Parreira - Era para eu ter ficado abatido, mas criei forças interiores. Continuo afirmando: a população é uma caixa de ressonância sem opinião própria, reflete o que ouve. O cara vai ao Maracanã, está vendo o jogo, mas fica com o radinho de pilha na orelha. É importante que alguém diga a ele o que ele está vendo. Ele não tem condições de analisar, acha que o Flamengo está jogando bem porque o rádio está dizendo. Então, veja bem: eu não pedi para ser técnico da seleção. Eu estava lá quietinho no Bragantino. De repente, me convidaram. Então, eu dizia: é um cargo de competência e de confiança. Não dá para recusar. Cheguei na seleção, depois de 27 anos trabalhando e não ia ser esse pessoal que iria me derrubar.
Folha - Quem é esse pessoal? A socialite, o humorista e os roqueiros que você já mencionou em outra entrevista?
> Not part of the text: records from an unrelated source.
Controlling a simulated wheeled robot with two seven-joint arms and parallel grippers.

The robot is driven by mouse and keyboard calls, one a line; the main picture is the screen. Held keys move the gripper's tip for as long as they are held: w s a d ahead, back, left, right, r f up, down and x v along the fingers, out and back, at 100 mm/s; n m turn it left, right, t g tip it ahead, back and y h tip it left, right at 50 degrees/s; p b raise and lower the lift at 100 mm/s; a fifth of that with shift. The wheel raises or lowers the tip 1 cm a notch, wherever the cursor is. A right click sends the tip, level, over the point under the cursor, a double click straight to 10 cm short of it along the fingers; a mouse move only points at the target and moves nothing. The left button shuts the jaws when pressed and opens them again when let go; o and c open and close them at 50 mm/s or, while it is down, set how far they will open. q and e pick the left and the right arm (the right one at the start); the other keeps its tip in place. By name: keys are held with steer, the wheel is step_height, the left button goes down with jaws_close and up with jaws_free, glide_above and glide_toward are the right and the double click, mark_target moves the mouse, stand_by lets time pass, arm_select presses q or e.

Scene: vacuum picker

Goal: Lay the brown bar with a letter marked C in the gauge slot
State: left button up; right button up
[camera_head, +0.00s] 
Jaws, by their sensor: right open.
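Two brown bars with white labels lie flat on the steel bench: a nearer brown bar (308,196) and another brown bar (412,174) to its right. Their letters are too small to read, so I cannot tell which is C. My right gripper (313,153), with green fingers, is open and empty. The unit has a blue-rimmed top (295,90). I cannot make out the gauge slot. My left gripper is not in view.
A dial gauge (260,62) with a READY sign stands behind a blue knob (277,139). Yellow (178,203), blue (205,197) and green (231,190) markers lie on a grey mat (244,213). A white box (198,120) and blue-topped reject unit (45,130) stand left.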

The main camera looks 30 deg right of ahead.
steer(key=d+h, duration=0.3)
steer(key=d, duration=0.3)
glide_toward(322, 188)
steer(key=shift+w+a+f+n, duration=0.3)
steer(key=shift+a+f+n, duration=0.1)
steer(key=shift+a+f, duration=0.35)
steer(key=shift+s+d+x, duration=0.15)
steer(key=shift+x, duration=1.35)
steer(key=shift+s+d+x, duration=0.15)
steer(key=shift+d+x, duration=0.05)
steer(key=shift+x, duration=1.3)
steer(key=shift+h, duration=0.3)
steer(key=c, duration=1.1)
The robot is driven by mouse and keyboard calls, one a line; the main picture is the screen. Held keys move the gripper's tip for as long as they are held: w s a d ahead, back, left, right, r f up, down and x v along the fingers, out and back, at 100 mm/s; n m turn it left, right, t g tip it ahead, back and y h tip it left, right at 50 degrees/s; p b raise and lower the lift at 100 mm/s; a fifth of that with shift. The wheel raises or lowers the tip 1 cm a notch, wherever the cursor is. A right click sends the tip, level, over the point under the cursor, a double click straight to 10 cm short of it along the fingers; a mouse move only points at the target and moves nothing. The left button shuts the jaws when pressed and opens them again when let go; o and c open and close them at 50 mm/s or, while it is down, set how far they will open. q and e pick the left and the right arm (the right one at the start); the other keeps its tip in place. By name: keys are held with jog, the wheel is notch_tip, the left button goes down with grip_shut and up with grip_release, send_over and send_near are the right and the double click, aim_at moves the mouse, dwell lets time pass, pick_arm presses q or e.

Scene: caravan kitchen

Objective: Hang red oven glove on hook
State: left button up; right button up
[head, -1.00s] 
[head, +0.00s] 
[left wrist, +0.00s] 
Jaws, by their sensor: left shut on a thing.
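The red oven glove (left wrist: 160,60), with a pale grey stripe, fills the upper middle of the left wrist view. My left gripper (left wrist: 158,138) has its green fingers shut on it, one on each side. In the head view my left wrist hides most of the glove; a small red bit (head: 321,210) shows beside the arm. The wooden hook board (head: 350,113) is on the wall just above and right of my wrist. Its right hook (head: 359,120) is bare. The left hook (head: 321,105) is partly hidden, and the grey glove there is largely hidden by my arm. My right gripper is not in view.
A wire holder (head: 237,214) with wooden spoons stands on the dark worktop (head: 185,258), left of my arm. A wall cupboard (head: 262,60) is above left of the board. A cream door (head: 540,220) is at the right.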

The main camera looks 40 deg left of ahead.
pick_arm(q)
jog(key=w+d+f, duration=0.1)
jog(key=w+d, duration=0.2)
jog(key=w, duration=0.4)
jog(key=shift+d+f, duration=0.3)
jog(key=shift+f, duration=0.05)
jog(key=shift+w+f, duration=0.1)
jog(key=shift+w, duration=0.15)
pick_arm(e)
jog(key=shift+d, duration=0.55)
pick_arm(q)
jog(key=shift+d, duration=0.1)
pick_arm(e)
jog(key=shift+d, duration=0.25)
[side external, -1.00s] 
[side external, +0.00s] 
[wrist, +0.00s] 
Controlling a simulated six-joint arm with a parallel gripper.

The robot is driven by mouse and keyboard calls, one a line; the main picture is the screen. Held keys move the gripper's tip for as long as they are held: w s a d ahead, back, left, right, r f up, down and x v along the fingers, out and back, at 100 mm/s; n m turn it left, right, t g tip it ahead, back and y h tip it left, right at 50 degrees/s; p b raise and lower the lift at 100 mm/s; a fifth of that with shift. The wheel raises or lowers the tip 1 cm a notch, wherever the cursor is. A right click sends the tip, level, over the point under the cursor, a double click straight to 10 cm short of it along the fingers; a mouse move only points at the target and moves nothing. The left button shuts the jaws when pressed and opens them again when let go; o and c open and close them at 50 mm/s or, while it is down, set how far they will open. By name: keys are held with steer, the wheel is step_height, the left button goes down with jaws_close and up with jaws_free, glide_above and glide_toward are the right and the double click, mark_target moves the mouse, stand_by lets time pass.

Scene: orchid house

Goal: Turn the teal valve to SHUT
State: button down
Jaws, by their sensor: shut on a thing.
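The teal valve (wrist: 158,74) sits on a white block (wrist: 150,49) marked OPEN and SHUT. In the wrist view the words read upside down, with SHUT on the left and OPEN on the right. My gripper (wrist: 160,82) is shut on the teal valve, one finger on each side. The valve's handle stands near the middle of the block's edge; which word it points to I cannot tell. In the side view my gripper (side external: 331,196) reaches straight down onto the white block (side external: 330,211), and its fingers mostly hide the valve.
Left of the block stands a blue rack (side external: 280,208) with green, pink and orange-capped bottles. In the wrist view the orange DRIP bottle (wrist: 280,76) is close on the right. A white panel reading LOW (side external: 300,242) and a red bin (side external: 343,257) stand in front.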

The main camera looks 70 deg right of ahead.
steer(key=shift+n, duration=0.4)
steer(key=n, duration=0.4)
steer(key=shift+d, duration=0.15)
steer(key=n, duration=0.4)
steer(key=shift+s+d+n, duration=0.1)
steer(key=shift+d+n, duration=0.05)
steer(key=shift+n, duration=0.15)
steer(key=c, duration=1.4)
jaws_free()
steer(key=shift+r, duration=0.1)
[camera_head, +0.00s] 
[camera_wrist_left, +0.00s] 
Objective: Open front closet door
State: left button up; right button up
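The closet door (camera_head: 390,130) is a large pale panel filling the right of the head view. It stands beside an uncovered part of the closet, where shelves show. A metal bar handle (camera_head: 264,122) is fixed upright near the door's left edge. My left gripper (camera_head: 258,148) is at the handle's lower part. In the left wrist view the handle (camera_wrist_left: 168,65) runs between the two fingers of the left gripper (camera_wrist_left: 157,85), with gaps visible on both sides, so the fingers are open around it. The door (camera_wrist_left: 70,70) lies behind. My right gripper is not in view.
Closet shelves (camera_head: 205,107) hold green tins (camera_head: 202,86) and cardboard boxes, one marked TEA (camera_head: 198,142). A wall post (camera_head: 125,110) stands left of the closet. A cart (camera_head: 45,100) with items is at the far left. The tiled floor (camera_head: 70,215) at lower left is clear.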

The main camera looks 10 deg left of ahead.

Por acaso você se refere à Maria Lúcia Dahl, ao Jô Soares e aos Titãs Marcelo Fromer e Nando Reis?
Parreira - Socialites são todas. A Regina Marcondes Ferraz me abordou no camarote da Brahma. Pediu para eu botar três atacantes.
Folha - Mas não eram só eles. Nas eliminatórias, no jogo Brasil e Equador, eu estava lá e vi o estádio inteiro te vaiar.
Parreira - Virou moda vaiar. É uma coisa desagradável, mas você supera. O mesmo povo que vaiava, hoje está aplaudindo. O que a gente sentiu mesmo foi que essas pessoas de redação fabricaram mentiras, injustiças.
Folha - Como quando disseram que você insistiu em escalar o Paulo Sérgio porque ganharia comissão no passe dele?
Parreira - Isso fere, dói. Sou um homem independente há anos.
Folha - O que você achou quando até sua mãe, dona Geni, pediu para você mexer no time?
Parreira - Coitadinha, minha mãe tem 74 anos, é inocente. Perguntaram quem ela mais gostava na seleção e ela respondeu que era o Ronaldo. Foi só isso.
Folha - Durante a Copa, você recebia notícias do Brasil?
Parreira - Não. Decidimos que não entraria nenhum jornal, videoteipe, nada.
Folha - Você é teimoso?
Parreira - Não. Isso deu até briga com o pessoal da Golden Cross que gravou um comercial comigo. Eles queriam que eu dissesse: quando cismo com alguma coisa, não sei o que lá, sou teimoso. Não sou teimoso, sou insistente. Eu falei para eles: nem que vocês me paguem um milhão de dólares eu gravo um comercial dizendo isso.
Folha - O tetra consagrou o esquema do Lazaroni?
Parreira - Gosto do Lazaroni, mas esta seleção não tem nada a ver com a dele. Tem sete ou oito jogadores iguais, mas a maneira de jogar é diferente. O Lazaroni usou líbero, nós não.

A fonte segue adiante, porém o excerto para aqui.